De verdenking komt er, kort en feitelijk weergegeven, op neer dat verdachte:
A) in de periode van 29 oktober 2014 tot en met 18 juli 2017 te Soest of Amsterdam, samen met anderen, althans alleen 4,5 miljoen euro en vier recreatieparken (bestaande uit kavels grond, opstalrechten en/of appartementsrechten) heeft witgewassen;
B) in de periode van 29 oktober 2014 tot en met 18 juli 2017 te Soest of Amsterdam, feitelijk leiding heeft gegeven aan het samen met anderen, althans alleen witwassen van 4,5 miljoen euro en vier recreatieparken (bestaande uit kavels grond, opstalrechten en/of appartementsrechten).
3 VOORVRAGEN
De dagvaarding is geldig, de rechtbank is bevoegd tot kennisneming van het ten laste gelegde, de officier van justitie is ontvankelijk in de vervolging van verdachte en er zijn geen redenen voor schorsing van de vervolging.
4 VRIJSPRAAK
4.1
Het standpunt van de officier van justitie
De officier van justitie acht het ten laste gelegde wettig en overtuigend te bewijzen en heeft daartoe aangevoerd dat verdachte als bestuurder haar handtekening heeft gezet onder beide hypotheekaktes en de eerste akte van levering.
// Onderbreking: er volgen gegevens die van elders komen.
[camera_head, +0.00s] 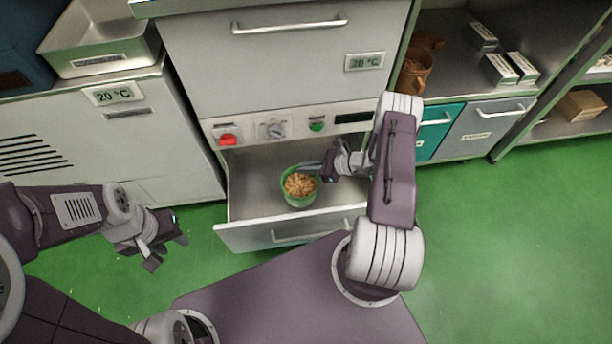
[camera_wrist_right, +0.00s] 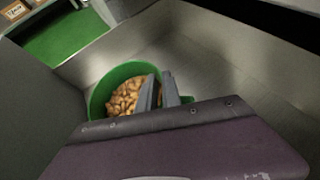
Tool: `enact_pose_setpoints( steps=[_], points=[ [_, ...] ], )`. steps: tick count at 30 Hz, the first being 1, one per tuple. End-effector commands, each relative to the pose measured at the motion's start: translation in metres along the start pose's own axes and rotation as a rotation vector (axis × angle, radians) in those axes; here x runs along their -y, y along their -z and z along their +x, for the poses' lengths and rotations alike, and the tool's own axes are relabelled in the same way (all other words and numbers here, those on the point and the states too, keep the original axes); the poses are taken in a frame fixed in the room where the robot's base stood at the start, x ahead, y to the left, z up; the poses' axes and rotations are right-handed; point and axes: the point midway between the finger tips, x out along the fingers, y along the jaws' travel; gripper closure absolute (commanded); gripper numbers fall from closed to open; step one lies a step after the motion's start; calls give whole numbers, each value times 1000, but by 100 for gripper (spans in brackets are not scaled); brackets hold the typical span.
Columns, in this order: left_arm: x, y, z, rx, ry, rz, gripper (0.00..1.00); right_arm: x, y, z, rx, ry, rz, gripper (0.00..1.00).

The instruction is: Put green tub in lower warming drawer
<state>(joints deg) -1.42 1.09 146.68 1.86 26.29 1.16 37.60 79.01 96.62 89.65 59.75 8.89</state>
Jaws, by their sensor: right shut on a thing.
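The green tub (camera_head: 300,200) holds tan, nut-like pieces and is inside the open lower drawer (camera_head: 250,231), near its middle. It looks upright; whether its base touches the drawer floor I cannot tell. My right gripper (camera_head: 312,169) reaches into the drawer from the right and is shut on the tub's rim. In the right wrist view, the fingers (camera_wrist_right: 160,92) are at the rim of the tub (camera_wrist_right: 97,100), with one finger over the contents. My left gripper (camera_head: 164,244) is empty over the green floor, left of the drawer, with its fingers apart.
The closed upper drawer (camera_head: 270,70) and a control panel (camera_head: 252,131) with a red switch are above the open drawer. A metal pan (camera_head: 100,62) sits on the left cabinet. Shelves with small boxes (camera_head: 500,69) and a brown jug (camera_head: 414,75) are at right.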

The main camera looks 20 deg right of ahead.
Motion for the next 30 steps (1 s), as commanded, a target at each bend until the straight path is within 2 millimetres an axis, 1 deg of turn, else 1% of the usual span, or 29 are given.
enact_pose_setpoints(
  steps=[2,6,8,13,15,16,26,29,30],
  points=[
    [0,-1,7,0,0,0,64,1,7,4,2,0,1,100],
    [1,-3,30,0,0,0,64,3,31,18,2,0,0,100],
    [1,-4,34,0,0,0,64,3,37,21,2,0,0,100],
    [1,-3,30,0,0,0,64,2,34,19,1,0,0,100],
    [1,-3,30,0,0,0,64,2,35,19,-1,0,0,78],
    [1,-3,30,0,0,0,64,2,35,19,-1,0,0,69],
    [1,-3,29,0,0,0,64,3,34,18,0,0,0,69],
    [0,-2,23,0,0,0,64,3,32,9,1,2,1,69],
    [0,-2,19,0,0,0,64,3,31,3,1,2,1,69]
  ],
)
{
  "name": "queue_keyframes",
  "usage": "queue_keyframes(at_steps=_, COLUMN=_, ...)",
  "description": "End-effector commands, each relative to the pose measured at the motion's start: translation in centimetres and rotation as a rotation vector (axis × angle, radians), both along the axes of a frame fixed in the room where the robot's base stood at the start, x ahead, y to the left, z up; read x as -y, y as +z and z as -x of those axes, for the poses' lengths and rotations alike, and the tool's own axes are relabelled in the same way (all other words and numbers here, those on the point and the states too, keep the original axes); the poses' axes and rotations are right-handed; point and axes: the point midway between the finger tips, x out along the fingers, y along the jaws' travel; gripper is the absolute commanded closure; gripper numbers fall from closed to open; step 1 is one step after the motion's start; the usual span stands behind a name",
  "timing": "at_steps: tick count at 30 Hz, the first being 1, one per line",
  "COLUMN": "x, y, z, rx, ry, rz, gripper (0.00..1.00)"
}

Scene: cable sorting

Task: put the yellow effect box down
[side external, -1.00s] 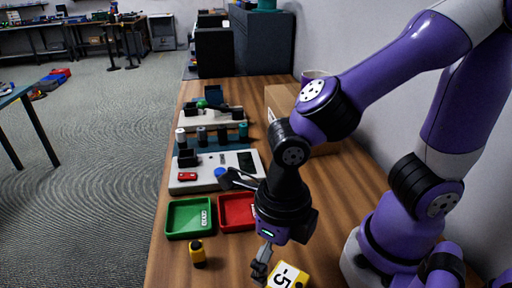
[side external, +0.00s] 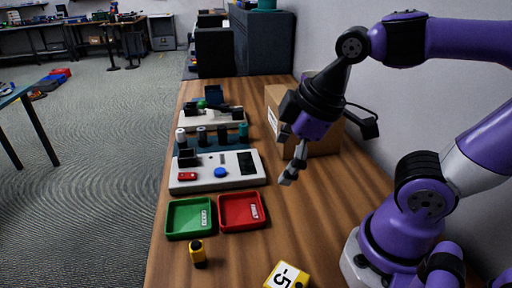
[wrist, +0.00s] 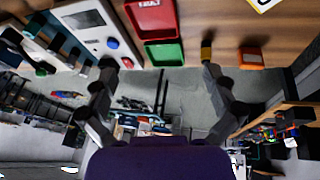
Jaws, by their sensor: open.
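The yellow effect box (side external: 287,275), with a white top face marked -5, rests on the wooden table at the near edge of the side view. Its corner also shows at the top right of the wrist view (wrist: 262,4). My gripper (side external: 288,180) is up in the air above the table, well apart from the box and farther back. In the wrist view its two fingers (wrist: 155,72) are spread wide with nothing between them.
A green tray (side external: 176,233) and a red tray (side external: 258,224) sit side by side on the table (side external: 310,222). A white device panel (side external: 245,181) and a cardboard box (side external: 322,146) are farther back.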

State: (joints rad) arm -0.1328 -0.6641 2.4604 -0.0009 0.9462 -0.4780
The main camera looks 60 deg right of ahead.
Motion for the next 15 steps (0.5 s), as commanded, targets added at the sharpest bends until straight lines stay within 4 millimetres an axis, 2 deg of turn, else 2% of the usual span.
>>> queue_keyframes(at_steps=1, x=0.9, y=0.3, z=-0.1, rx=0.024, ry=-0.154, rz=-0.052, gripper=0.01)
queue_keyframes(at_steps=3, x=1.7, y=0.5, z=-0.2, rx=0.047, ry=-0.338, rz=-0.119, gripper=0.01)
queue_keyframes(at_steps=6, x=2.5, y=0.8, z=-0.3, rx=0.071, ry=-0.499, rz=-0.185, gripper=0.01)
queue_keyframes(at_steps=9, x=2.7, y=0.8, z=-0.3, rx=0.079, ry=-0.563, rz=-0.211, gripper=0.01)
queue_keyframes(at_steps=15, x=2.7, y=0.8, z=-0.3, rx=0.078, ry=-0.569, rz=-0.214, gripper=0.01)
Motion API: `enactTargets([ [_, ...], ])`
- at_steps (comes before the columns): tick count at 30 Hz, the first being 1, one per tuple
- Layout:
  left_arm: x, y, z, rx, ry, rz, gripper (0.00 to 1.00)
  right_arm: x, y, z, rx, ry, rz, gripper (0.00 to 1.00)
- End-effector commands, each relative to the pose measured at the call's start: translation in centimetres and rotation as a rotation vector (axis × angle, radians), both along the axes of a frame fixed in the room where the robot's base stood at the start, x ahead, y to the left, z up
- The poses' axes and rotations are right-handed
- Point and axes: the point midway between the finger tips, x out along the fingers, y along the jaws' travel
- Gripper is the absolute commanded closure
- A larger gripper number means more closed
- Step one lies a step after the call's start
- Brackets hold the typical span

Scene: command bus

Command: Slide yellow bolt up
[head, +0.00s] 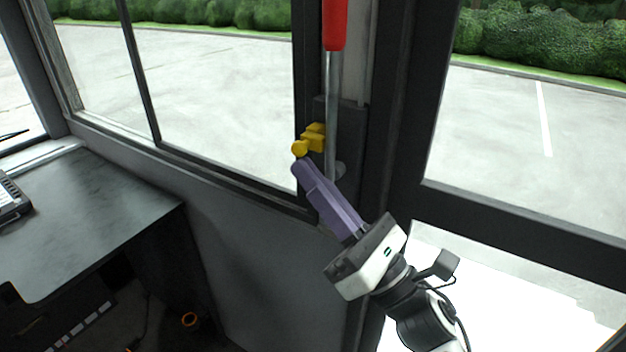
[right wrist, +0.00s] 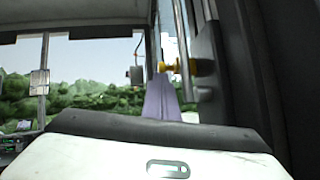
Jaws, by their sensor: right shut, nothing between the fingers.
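The yellow bolt (head: 312,138) is mounted on a dark plate on the post between the window and the door, with a round knob at its left end. It also shows in the right wrist view (right wrist: 179,67), just beyond the fingertips. My right gripper (head: 302,166) has purple fingers, shut and empty. Its tips are just below the bolt's knob in the head view; I cannot tell whether they touch it. The fingers also show in the right wrist view (right wrist: 161,97). My left gripper is not in view.
A metal rod with a red handle (head: 335,25) runs vertically just right of the bolt, close to my fingers. A dark desk (head: 95,215) stands at the left. Window frames and the door frame (head: 400,170) surround the post.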

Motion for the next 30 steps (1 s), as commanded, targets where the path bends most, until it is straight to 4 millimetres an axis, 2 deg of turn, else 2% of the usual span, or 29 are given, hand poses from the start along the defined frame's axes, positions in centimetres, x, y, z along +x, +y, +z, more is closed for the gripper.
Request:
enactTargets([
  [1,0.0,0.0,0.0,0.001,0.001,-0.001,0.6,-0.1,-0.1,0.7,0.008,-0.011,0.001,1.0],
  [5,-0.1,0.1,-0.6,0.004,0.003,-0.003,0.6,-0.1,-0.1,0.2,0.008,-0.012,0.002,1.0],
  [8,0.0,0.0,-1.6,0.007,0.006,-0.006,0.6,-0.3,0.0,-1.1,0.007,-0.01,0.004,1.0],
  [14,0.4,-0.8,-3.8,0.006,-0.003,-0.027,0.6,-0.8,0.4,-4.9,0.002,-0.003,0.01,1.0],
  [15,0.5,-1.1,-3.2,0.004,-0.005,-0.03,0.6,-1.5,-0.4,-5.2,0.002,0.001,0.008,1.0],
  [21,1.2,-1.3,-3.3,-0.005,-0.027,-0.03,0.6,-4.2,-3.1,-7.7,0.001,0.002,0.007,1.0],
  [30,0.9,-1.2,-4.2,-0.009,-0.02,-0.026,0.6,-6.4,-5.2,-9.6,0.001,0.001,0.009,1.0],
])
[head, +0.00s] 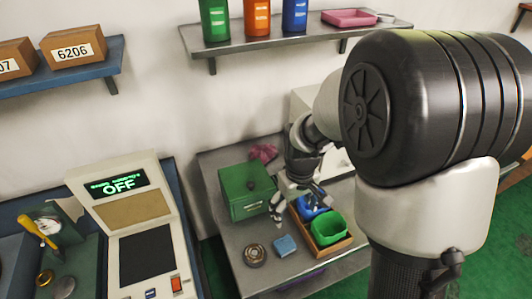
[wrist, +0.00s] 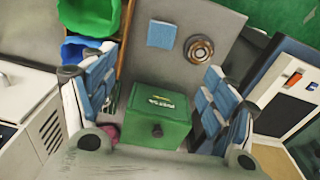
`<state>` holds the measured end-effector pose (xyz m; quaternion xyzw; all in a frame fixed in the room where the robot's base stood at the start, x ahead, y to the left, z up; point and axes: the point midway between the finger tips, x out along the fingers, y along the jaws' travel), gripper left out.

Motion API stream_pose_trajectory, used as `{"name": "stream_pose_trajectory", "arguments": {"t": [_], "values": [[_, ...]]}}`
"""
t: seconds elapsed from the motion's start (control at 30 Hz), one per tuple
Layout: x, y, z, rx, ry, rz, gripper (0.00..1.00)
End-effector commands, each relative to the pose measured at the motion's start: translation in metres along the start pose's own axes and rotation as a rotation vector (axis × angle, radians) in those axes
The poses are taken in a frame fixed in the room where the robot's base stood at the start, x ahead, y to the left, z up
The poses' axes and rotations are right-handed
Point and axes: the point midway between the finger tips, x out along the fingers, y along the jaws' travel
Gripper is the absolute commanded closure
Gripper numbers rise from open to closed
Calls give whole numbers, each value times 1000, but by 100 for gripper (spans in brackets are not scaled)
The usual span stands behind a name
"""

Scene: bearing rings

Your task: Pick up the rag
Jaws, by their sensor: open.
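A crumpled pink rag (head: 263,152) lies at the back of the grey metal table, behind the green box. In the wrist view only a small pink part of the rag (wrist: 111,131) shows, beside the green box and partly hidden by my gripper. My gripper (head: 290,200) is open and empty above the table, to the right of the green box in the head view. In the wrist view the two blue-padded fingers of my gripper (wrist: 153,98) are spread wide, with the green box seen between them. The gripper is apart from the rag.
The green box (head: 246,191) stands close to my gripper. A wooden tray (head: 337,248) holds blue and green bins. A flat blue square (head: 285,245) and a bearing ring (head: 255,254) lie at the table's front. A machine reading OFF (head: 135,225) stands left.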

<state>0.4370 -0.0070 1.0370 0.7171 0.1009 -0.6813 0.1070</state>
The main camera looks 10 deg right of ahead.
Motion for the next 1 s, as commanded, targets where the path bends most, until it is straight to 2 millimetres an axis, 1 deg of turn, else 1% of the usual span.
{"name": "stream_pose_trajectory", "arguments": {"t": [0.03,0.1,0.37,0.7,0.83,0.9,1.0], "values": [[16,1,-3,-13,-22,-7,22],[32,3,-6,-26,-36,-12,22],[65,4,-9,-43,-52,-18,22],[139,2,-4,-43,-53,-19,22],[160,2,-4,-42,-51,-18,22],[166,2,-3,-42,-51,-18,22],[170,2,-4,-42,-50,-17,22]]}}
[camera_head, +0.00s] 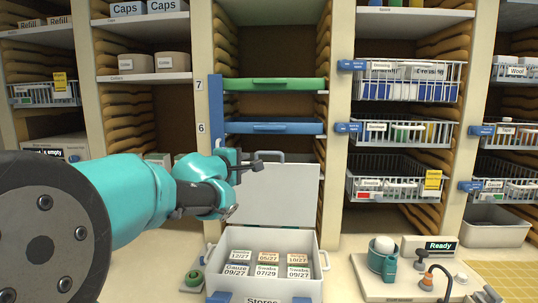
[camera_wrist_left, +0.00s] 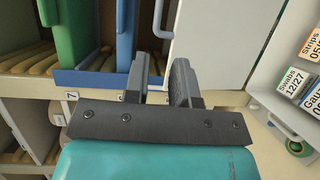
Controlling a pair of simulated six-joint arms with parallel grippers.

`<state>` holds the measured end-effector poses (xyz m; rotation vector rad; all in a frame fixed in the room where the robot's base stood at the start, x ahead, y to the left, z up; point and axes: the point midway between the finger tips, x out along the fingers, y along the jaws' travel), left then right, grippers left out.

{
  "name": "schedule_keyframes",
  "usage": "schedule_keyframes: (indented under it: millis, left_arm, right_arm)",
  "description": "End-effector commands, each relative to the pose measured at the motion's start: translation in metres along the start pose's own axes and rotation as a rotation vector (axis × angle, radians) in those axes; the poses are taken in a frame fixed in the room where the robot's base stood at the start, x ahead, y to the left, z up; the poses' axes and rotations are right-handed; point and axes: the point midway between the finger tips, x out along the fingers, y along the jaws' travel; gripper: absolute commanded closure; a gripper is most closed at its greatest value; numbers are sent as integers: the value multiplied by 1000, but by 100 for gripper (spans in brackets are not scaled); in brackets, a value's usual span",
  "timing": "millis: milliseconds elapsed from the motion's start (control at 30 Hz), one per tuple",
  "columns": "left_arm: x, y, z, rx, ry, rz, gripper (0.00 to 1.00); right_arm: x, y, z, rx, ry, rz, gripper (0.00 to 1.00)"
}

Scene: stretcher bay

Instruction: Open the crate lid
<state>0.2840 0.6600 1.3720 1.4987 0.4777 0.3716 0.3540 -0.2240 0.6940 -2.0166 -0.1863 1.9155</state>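The crate (camera_head: 268,286), a pale box marked "Stores", stands on the counter at the bottom middle of the head view. Its lid (camera_head: 278,196) is swung up and stands nearly upright at the back. A grey handle (camera_head: 270,156) is on the lid's upper edge; the wrist view shows the lid (camera_wrist_left: 212,45) and its handle (camera_wrist_left: 163,18) just beyond the fingers. My left gripper (camera_head: 251,161) is by the lid's upper left corner. In the wrist view the left gripper (camera_wrist_left: 162,72) is open, with a narrow empty gap between its fingers. My right gripper is not in view.
Several labelled packs (camera_head: 267,257) lie in the crate. Behind are shelves with a green tray (camera_head: 275,84), a blue tray (camera_head: 272,127) and wire baskets (camera_head: 395,180). A device board (camera_head: 385,272) stands to the right; a green round item (camera_head: 193,279) is at left.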

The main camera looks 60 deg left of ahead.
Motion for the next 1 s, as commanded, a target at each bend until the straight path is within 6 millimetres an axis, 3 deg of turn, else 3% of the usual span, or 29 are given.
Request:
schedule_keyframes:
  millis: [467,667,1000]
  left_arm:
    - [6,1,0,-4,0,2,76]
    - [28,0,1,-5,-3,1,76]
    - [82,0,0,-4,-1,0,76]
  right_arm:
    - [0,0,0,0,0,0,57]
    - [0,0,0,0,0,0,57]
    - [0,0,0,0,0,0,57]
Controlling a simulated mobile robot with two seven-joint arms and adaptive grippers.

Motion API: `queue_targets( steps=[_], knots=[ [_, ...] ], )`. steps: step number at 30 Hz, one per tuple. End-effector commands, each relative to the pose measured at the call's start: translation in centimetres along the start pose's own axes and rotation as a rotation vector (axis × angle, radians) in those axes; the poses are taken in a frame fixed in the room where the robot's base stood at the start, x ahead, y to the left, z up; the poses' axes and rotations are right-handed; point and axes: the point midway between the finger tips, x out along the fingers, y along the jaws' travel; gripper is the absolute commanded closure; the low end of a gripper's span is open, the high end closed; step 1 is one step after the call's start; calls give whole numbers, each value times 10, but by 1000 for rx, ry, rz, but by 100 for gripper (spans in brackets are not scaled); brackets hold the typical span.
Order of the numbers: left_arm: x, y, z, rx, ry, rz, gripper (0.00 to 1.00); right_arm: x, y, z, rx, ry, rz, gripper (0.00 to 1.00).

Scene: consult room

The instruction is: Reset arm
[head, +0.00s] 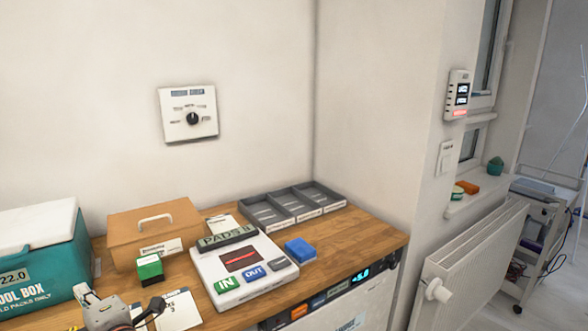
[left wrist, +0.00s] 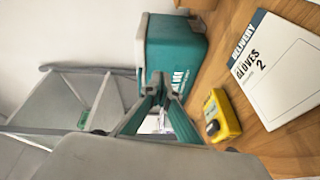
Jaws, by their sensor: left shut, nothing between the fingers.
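My left gripper (head: 150,312) shows at the bottom left of the head view, over the near edge of the wooden counter (head: 345,237). Its grey wrist and dark fingers are partly cut off by the frame. In the left wrist view the fingers of my left gripper (left wrist: 157,80) come together at the tips, shut with nothing held. Behind them stands the teal cool box (left wrist: 175,42), which also shows in the head view (head: 45,262). My right gripper is in neither view.
The counter holds a brown case (head: 125,222), a green block (head: 150,268), a white device (head: 212,262), a blue block (head: 300,249) and a grey divided tray (head: 318,190). A yellow device (left wrist: 222,115) and a gloves delivery sheet (left wrist: 280,75) lie near my left gripper.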

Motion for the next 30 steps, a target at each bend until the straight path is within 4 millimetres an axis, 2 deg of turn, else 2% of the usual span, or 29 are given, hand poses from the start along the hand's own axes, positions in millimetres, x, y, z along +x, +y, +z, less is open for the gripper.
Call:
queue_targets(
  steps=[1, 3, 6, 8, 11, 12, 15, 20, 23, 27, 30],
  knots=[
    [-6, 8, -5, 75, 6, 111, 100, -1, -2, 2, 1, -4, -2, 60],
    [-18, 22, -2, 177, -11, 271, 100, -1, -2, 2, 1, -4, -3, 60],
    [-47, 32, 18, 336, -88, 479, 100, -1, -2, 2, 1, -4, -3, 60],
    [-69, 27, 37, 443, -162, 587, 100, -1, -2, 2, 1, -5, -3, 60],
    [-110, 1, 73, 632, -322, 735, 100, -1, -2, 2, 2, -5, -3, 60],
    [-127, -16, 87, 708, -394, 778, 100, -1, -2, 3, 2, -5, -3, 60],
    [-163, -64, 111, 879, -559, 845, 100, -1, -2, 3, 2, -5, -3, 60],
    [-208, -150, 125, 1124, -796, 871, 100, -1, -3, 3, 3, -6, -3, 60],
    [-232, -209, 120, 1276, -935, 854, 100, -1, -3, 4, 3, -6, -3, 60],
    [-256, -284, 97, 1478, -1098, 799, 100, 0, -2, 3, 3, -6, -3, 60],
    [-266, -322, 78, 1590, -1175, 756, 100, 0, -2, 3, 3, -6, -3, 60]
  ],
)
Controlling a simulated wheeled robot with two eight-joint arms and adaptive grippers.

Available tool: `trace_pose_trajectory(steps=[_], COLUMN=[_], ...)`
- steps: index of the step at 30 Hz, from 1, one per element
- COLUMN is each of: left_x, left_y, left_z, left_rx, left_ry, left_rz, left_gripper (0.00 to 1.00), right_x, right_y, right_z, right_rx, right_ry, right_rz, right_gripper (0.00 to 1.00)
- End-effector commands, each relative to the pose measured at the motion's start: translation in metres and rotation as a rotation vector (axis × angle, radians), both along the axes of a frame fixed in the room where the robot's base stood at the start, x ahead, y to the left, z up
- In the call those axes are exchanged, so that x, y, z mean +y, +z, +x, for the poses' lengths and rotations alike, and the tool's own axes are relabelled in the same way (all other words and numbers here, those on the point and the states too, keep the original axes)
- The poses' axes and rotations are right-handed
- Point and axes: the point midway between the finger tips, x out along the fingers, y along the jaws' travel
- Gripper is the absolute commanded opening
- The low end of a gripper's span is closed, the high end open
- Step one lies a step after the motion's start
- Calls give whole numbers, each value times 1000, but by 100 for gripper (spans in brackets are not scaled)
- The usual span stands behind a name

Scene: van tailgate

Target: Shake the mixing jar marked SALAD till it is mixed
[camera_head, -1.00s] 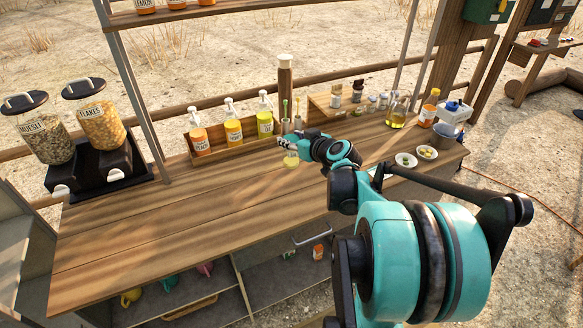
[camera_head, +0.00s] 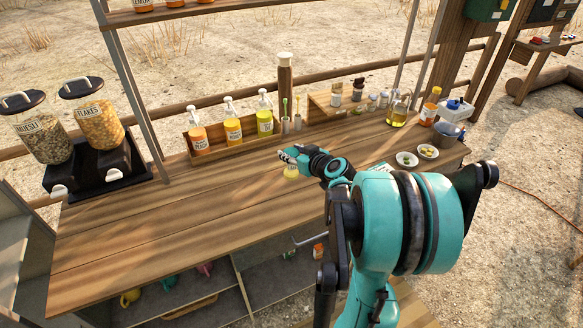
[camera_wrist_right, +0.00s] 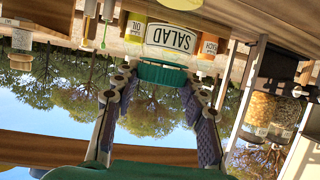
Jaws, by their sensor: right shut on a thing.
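The mixing jar marked SALAD shows in the head view as a small yellowish jar (camera_head: 291,171) at my right gripper (camera_head: 293,156). The wrist picture is upside down. In it the jar's white SALAD label (camera_wrist_right: 171,37) and teal lid (camera_wrist_right: 161,75) show between the two fingers of my right gripper (camera_wrist_right: 160,85), which is shut on the jar by the lid. The jar looks upright, like the bottles behind it. Whether its base touches the counter cannot be told. My left gripper is not in view.
The wooden counter (camera_head: 170,235) is bare to the left of the jar. Pump bottles (camera_head: 232,125) stand in a rack behind it. Two small bowls (camera_head: 407,159), an oil bottle (camera_head: 399,112) and a grey pot (camera_head: 446,132) stand right. Cereal dispensers (camera_head: 97,120) stand far left.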

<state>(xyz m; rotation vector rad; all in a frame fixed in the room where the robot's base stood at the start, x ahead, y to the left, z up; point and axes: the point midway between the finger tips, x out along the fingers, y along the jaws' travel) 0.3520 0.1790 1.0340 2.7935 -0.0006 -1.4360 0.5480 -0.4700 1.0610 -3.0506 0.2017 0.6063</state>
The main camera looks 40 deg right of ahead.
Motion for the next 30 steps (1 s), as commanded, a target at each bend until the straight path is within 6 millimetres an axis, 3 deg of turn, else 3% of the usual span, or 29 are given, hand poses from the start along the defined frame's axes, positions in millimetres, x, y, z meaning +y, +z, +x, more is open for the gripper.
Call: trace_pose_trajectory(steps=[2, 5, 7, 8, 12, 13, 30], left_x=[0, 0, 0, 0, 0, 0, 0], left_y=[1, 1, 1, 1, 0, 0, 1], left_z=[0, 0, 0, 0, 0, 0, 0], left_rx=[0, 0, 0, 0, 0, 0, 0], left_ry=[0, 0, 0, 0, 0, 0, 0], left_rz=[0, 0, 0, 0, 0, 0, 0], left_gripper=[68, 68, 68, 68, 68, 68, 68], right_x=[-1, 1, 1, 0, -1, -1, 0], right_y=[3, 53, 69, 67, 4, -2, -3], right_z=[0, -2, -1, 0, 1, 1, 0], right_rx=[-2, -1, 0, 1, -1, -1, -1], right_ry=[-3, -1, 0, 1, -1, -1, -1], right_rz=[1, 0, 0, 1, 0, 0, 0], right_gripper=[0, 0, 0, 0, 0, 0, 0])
Ook heeft zij een machtiging afgegeven om de appartementsrechten, kavels grond en opstalrechten door te verkopen aan de per locatie opgerichte B.V. Door zo te handelen heeft zij een faciliterende rol gehad bij het witwassen.
Op basis van het dossier kan voorts worden vastgesteld dat zowel de originele als de vervalste brief per e-mail aan verdachte zijn gezonden. Daarnaast heeft verdachte na afloop van de koop van de recreatieparken een e-mail gestuurd aan de riskmanager van de
ABN AMRO bank waarin zij hem bedankt voor de samenwerking.
Gelet op het voorgaande is de officier van justitie van oordeel dat zowel het medeplegen van als het feitelijk leidinggeven aan het witwassen kan worden bewezen.
4.2
Het standpunt van de verdediging
De raadsman heeft vrijspraak bepleit van het ten laste gelegde. De raadsman heeft daartoe aangevoerd dat niet kan worden bewezen dat verdachte op de hoogte was van de vervalste bankbrieven waarmee de hypothecaire lening zou zijn verkregen, hetgeen maakt dat zij niet kan hebben geweten van de criminele herkomst van het geld . Bovendien is de rol van verdachte als bestuurder slechts een formele rol geweest. Zij heeft geen enkele daadwerkelijke bemoeienis met het afsluiten van de lening en de aankoop van de recreatieparken gehad. Dit blijkt evident uit de verklaringen van de getuigen in het dossier.
4.3
Het oordeel van de rechtbank
Verdachte wordt – kort gezegd – vervolgd ter zake van het (mede)plegen van witwassen van 4,5 miljoen euro en vier recreatieparken, ofwel ter zake van het feitelijk leiding geven daaraan.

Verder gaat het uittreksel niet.